- _WHAT IS NEEDED_
Copy every entry precisely.

- _RECORD EXTRACTS_
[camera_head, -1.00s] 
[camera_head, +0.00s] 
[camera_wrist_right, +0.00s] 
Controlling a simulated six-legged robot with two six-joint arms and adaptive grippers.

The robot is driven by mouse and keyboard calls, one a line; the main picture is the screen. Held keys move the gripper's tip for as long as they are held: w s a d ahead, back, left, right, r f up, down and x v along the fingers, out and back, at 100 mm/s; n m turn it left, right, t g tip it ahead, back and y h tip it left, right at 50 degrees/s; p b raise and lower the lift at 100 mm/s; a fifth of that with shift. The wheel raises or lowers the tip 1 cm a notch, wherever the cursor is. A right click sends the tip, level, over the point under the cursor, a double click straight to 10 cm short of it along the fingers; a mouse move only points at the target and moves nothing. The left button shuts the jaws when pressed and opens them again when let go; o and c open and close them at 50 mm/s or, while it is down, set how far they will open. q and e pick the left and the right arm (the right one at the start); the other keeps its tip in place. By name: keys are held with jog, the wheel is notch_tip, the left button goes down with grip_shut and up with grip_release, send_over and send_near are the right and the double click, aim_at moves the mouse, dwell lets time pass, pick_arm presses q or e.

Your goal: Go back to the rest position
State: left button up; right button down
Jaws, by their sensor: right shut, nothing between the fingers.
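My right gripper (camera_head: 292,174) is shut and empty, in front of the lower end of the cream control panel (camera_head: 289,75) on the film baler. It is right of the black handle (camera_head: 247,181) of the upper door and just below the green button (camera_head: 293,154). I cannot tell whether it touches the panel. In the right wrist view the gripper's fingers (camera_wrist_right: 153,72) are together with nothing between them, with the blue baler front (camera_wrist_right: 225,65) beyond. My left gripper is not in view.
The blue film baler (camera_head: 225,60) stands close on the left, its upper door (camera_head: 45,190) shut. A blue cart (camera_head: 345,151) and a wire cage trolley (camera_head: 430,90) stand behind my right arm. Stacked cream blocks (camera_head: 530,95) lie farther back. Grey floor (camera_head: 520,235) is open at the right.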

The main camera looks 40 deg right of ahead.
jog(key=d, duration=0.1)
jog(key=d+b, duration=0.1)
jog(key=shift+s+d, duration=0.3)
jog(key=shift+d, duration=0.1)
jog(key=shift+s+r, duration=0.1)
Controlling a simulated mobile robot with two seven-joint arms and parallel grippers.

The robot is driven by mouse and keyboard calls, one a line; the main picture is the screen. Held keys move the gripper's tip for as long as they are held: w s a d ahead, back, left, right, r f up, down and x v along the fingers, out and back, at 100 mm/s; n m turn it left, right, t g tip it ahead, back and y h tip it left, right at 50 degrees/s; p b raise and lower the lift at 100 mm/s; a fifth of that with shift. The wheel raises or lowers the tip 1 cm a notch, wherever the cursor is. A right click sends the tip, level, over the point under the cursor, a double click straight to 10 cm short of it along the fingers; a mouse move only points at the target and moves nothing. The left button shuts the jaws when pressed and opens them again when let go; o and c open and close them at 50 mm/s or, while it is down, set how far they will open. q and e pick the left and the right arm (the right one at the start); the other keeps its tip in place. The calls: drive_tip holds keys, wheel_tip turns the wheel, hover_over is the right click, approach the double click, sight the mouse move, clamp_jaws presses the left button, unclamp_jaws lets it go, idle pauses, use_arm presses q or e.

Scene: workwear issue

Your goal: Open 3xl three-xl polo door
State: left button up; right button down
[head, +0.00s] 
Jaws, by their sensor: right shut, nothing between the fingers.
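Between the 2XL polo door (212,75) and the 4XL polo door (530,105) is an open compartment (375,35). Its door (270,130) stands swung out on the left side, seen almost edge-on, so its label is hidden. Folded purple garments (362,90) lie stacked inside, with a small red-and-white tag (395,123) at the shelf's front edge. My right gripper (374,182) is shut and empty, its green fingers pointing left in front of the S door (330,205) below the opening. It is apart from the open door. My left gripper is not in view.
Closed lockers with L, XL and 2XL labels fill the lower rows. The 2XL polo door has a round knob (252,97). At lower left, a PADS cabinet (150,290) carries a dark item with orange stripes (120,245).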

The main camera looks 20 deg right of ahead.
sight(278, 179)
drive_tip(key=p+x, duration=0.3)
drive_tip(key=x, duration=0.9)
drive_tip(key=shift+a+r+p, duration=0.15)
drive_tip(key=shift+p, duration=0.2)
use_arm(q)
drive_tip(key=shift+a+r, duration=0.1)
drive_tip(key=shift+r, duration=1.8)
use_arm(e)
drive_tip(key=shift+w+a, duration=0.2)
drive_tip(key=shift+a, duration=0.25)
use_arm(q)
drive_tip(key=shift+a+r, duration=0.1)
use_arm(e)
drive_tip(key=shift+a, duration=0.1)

- _EXERCISE RESPONSE_
[camera_head, -1.00s] 
[camera_head, +0.00s] 
[camera_wrist_right, +0.00s] 
Controlling a simulated six-legged robot with two six-joint arms and adaptive grippers.

The robot is driven by mouse and keyboard calls, one a line; the main picture is the screen. Held keys move the gripper's tip for as long as they are held: w s a d ahead, back, left, right, r f up, down and x v along the fingers, out and back, at 100 mm/s; n m turn it left, right, t g tip it ahead, back and y h tip it left, right at 50 degrees/s; p b raise and lower the lift at 100 mm/s; a fifth of that with shift. The wheel raises or lowers the tip 1 cm a notch, wherever the cursor is. A right click sends the tip, level, over the point under the cursor, a double click straight to 10 cm short of it along the fingers; a mouse move only points at the target and moves nothing. The left button shuts the jaws when pressed and opens them again when let go; o and c open and close them at 50 mm/s or, while it is down, set how far they will open. q and e pick the left and the right arm (the right one at the start); the other keeps its tip in place. By name: keys are held with jog, the wheel is notch_tip, the left button goes down with grip_shut and up with grip_release, send_over and send_near are the right and the double click, aim_at moves the mouse, dwell lets time pass, pick_arm presses q or e.

Your goal: Go back to the rest position
State: left button up; right button down
Jaws, by their sensor: right shut, nothing between the fingers.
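My right gripper (camera_head: 292,174) is shut and empty, in front of the lower end of the cream control panel (camera_head: 289,75) on the film baler. It is right of the black handle (camera_head: 247,181) of the upper door and just below the green button (camera_head: 293,154). I cannot tell whether it touches the panel. In the right wrist view the gripper's fingers (camera_wrist_right: 153,72) are together with nothing between them, with the blue baler front (camera_wrist_right: 225,65) beyond. My left gripper is not in view.
The blue film baler (camera_head: 225,60) stands close on the left, its upper door (camera_head: 45,190) shut. A blue cart (camera_head: 345,151) and a wire cage trolley (camera_head: 430,90) stand behind my right arm. Stacked cream blocks (camera_head: 530,95) lie farther back. Grey floor (camera_head: 520,235) is open at the right.

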The main camera looks 40 deg right of ahead.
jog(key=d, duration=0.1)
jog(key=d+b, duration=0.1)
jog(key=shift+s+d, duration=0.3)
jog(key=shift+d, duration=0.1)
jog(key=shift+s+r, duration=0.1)
Controlling a simulated mobile robot with two seven-joint arms and parallel grippers.

The robot is driven by mouse and keyboard calls, one a line; the main picture is the screen. Held keys move the gripper's tip for as long as they are held: w s a d ahead, back, left, right, r f up, down and x v along the fingers, out and back, at 100 mm/s; n m turn it left, right, t g tip it ahead, back and y h tip it left, right at 50 degrees/s; p b raise and lower the lift at 100 mm/s; a fifth of that with shift. The wheel raises or lowers the tip 1 cm a notch, wherever the cursor is. A right click sends the tip, level, over the point under the cursor, a double click straight to 10 cm short of it along the fingers; a mouse move only points at the target and moves nothing. The left button shuts the jaws when pressed and opens them again when let go; o and c open and close them at 50 mm/s or, while it is down, set how far they will open. q and e pick the left and the right arm (the right one at the start); the other keeps its tip in place. The calls: drive_tip holds keys, wheel_tip turns the wheel, hover_over is the right click, approach the double click, sight the mouse move, clamp_jaws presses the left button, unclamp_jaws lets it go, idle pauses, use_arm presses q or e.

Scene: workwear issue

Your goal: Open 3xl three-xl polo door
State: left button up; right button down
[head, +0.00s] 
Jaws, by their sensor: right shut, nothing between the fingers.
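Between the 2XL polo door (212,75) and the 4XL polo door (530,105) is an open compartment (375,35). Its door (270,130) stands swung out on the left side, seen almost edge-on, so its label is hidden. Folded purple garments (362,90) lie stacked inside, with a small red-and-white tag (395,123) at the shelf's front edge. My right gripper (374,182) is shut and empty, its green fingers pointing left in front of the S door (330,205) below the opening. It is apart from the open door. My left gripper is not in view.
Closed lockers with L, XL and 2XL labels fill the lower rows. The 2XL polo door has a round knob (252,97). At lower left, a PADS cabinet (150,290) carries a dark item with orange stripes (120,245).

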The main camera looks 20 deg right of ahead.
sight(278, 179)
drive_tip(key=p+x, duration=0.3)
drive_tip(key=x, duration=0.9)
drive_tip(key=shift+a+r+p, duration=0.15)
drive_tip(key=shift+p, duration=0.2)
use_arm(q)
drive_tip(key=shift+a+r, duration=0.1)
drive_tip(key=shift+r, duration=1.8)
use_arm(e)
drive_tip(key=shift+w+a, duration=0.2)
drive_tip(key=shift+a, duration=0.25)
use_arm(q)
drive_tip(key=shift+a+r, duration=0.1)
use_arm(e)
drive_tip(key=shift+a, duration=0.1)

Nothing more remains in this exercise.